Task brief: Count lines holding the string "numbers" in the data that follows. Reply with one number only.

-.-.-

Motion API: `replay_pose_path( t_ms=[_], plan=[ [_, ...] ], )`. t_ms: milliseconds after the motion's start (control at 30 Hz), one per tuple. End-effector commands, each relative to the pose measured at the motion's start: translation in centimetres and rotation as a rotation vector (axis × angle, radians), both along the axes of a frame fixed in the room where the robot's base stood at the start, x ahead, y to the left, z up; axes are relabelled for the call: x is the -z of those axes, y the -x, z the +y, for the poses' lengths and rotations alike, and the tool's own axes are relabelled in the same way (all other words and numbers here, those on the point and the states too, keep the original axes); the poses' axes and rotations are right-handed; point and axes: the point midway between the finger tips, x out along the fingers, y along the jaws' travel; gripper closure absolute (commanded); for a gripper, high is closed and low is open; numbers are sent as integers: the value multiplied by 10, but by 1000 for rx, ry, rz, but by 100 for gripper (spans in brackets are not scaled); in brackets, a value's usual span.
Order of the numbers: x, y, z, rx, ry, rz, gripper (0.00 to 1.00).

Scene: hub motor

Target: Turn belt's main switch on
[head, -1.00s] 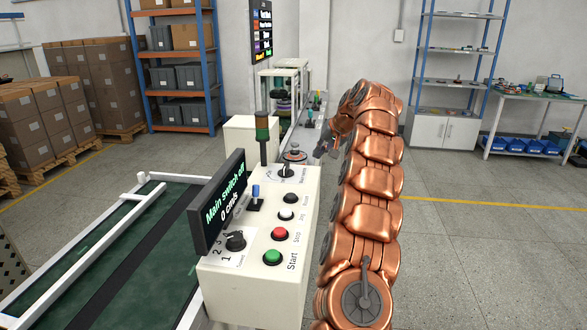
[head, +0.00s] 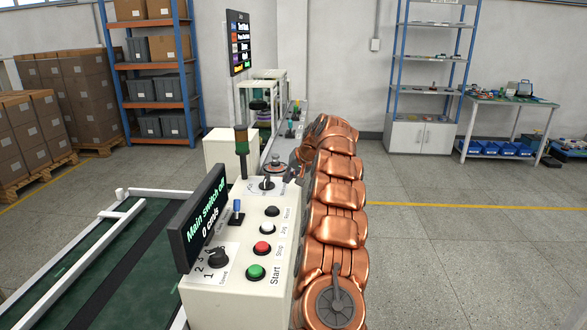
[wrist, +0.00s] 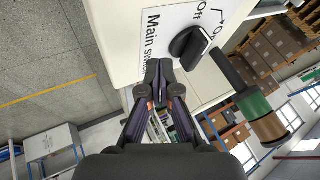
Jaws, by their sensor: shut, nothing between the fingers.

-.-.-

Correct response: 2